Dataset entries:
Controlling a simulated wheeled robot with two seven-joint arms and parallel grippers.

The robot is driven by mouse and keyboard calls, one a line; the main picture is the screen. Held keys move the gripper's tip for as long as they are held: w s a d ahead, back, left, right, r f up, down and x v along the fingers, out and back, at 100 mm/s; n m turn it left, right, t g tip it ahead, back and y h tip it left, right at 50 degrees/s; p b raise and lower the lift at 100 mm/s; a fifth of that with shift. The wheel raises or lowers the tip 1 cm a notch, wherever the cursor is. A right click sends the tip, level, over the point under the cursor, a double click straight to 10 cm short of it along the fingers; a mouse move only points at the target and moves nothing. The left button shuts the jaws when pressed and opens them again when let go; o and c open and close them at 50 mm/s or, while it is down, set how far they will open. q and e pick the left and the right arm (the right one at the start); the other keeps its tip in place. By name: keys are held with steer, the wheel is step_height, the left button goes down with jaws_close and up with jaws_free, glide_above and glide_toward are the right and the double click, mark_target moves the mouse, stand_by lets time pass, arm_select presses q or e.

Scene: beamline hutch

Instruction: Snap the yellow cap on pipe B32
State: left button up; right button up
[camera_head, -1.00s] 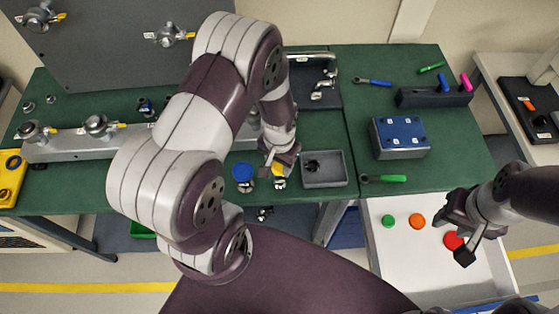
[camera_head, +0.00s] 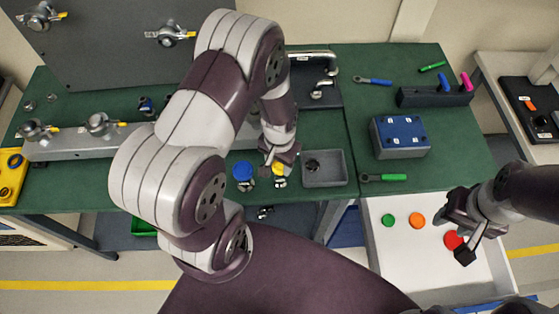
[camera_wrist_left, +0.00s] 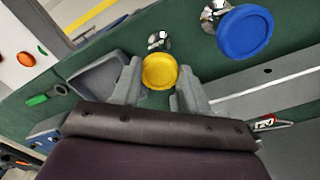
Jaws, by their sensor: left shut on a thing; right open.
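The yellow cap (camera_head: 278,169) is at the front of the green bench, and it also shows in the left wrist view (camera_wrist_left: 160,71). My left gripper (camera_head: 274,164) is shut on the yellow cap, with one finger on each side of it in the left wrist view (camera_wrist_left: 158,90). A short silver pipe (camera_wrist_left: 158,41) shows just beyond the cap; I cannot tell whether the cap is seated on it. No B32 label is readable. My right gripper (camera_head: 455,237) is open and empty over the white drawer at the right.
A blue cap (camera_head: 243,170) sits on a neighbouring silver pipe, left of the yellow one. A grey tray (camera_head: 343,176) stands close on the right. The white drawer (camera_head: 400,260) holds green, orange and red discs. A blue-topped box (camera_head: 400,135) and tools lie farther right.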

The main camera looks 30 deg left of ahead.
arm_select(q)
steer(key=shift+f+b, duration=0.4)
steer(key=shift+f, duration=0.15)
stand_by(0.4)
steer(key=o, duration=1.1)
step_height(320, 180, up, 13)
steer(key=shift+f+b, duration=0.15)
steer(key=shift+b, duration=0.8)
* * *
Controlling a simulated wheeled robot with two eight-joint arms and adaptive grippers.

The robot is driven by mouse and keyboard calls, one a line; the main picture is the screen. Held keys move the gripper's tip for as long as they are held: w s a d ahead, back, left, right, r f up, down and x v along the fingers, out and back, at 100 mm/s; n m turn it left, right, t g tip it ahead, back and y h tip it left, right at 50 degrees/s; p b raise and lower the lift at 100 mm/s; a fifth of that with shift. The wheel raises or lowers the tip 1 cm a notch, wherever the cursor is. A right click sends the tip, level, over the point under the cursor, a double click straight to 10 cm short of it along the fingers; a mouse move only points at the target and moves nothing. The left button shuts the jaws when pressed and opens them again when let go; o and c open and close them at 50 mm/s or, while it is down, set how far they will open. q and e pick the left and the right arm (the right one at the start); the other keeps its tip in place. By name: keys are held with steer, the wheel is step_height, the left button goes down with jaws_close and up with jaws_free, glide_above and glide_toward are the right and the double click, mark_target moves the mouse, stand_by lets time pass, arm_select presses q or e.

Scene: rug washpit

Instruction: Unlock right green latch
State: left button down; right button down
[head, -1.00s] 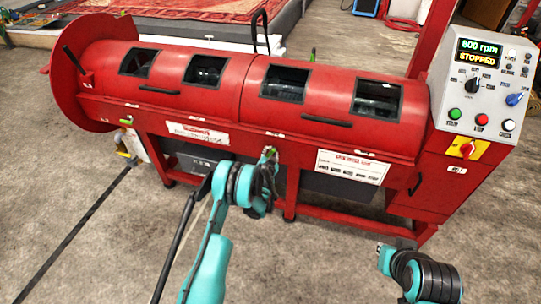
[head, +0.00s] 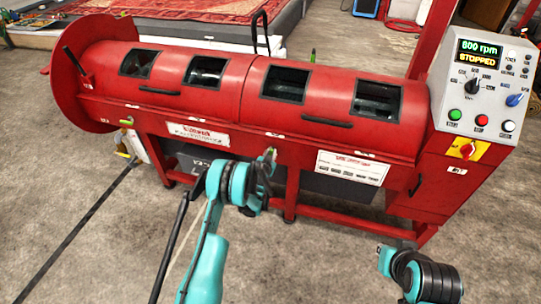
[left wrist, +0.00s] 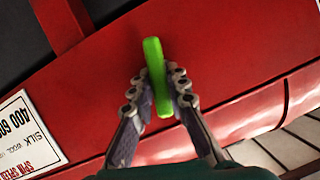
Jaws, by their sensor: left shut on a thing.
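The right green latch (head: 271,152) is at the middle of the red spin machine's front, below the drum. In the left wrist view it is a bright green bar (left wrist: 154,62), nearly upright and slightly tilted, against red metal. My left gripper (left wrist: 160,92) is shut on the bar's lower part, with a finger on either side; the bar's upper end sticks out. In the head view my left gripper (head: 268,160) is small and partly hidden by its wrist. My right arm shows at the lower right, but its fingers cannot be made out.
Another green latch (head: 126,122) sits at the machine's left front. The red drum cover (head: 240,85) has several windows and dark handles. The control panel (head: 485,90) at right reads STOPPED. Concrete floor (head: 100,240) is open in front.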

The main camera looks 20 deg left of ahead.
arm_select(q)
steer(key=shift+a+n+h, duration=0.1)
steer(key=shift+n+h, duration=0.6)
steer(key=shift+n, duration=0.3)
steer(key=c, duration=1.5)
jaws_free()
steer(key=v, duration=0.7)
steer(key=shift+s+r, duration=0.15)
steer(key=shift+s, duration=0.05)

Work to do:
Check each line of the material above for "arms" and say how many lines contain it, giving the number alone.

Response:
2